■ What needs to be done ■
Locate the lines of the listing below that hold "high", then copy each of them.

■ Input records ■
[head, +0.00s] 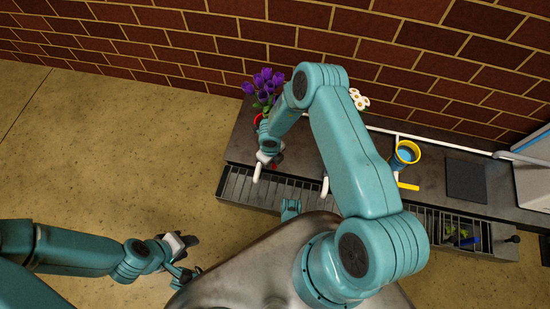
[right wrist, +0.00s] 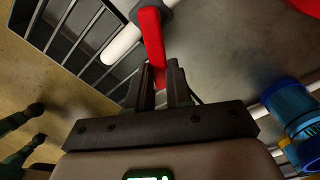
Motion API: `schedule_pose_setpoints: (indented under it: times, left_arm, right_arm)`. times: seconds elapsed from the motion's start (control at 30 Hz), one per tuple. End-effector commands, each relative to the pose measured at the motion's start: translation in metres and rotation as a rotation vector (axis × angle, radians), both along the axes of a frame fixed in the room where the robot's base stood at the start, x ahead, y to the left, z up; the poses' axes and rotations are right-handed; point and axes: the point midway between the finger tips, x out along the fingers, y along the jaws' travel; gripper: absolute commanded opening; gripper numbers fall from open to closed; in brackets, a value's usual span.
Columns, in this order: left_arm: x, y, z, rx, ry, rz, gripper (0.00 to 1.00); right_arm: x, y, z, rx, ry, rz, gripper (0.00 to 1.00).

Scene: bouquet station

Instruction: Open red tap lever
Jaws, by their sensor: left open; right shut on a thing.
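The red tap lever (right wrist: 151,38) runs up from between the fingers of my right gripper (right wrist: 165,82) in the right wrist view. The fingers are shut on its lower end. The lever joins a grey tap body beside a white spout (right wrist: 124,40). In the head view, my right gripper (head: 274,159) is at the tap near the counter's left end. The white spout also shows there (head: 258,173), and the lever is mostly hidden by the gripper. My left gripper (head: 191,241) is open and empty over the floor, away from the counter.
Purple flowers (head: 264,82) stand behind the right gripper, and white flowers (head: 360,99) are partly behind my right arm. A yellow-rimmed blue container (head: 404,154) and a yellow lever (head: 408,186) are farther right. A slatted grate (head: 240,188) runs along the front. A brick wall stands behind.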

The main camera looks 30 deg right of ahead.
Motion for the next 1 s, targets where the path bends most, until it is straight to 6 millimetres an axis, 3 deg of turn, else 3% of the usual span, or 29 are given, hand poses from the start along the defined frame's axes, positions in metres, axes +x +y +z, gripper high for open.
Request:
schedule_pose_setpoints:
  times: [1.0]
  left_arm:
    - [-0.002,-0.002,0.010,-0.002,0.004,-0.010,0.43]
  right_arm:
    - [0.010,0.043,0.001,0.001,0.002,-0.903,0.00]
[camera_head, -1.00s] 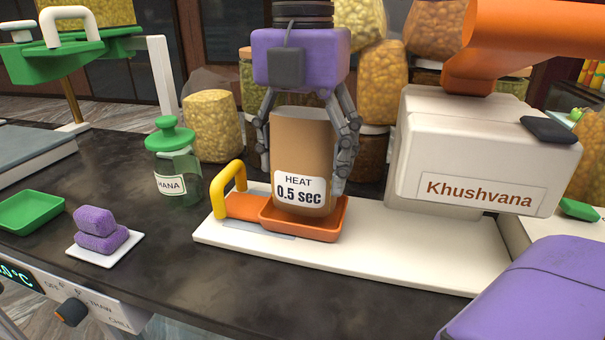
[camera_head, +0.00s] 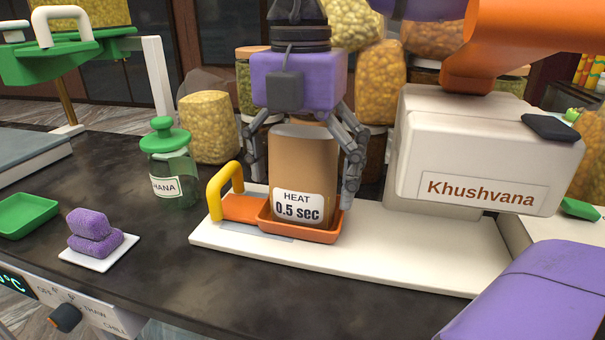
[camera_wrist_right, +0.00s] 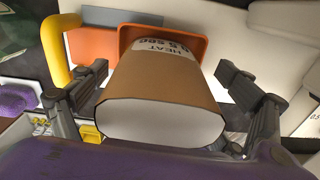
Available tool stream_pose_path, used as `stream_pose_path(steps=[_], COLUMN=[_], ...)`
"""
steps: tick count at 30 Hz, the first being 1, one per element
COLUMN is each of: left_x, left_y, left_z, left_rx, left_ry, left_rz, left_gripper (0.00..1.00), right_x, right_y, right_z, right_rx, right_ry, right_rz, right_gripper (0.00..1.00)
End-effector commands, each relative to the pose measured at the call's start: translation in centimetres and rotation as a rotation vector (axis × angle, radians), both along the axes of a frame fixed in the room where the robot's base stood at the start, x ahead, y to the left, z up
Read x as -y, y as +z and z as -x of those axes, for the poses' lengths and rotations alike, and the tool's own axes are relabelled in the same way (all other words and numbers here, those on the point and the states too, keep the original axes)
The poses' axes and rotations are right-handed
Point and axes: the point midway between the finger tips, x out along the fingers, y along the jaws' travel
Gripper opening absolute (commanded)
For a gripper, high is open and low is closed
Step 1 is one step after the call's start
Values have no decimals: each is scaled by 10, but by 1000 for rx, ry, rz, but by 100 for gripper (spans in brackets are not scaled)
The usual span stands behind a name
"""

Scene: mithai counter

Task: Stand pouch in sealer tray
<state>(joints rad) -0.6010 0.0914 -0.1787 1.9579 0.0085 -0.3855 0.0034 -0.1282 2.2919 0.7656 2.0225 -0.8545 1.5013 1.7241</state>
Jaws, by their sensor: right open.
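The brown pouch (camera_head: 303,165) with a white "HEAT 0.5 sec" label stands upright in the orange sealer tray (camera_head: 300,234). My right gripper (camera_head: 302,190) is above and around the pouch, its fingers spread on either side. In the right wrist view the pouch (camera_wrist_right: 165,90) sits between the open fingers, with a gap on both sides, and its base is inside the orange tray (camera_wrist_right: 205,40). My left gripper is not seen in the head view.
The white sealer base (camera_head: 420,250) carries a yellow handle (camera_head: 222,185) and the white "Khushvana" sealer head (camera_head: 480,150) at right. A green-lidded jar (camera_head: 172,170) stands left. Purple sweets (camera_head: 93,232) lie on a white plate at front left. Filled jars stand behind.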

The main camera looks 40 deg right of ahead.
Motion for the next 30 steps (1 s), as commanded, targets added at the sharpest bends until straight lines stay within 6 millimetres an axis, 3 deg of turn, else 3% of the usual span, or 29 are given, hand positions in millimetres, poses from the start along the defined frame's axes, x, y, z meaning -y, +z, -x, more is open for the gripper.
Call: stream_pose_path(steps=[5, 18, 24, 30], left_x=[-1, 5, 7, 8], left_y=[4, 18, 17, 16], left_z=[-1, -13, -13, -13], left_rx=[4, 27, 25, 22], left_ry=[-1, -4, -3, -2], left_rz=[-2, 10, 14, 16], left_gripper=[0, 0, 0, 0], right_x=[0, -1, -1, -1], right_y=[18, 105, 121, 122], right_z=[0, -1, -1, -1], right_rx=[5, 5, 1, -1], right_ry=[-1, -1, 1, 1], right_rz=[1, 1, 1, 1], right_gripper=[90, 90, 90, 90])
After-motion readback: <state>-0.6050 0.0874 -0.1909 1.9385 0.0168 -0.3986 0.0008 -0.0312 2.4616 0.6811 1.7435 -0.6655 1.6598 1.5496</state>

■ Output of the task ■
Motion for the next 1 s, targets where the path bends most, until it is straight to 6 millimetres an axis, 3 deg of turn, else 3% of the usual span, or 29 are given, hand poses from the start along the defined frame's axes, positions in metres, axes +x +y +z, gripper high for open.
For a gripper, high is open and low is closed

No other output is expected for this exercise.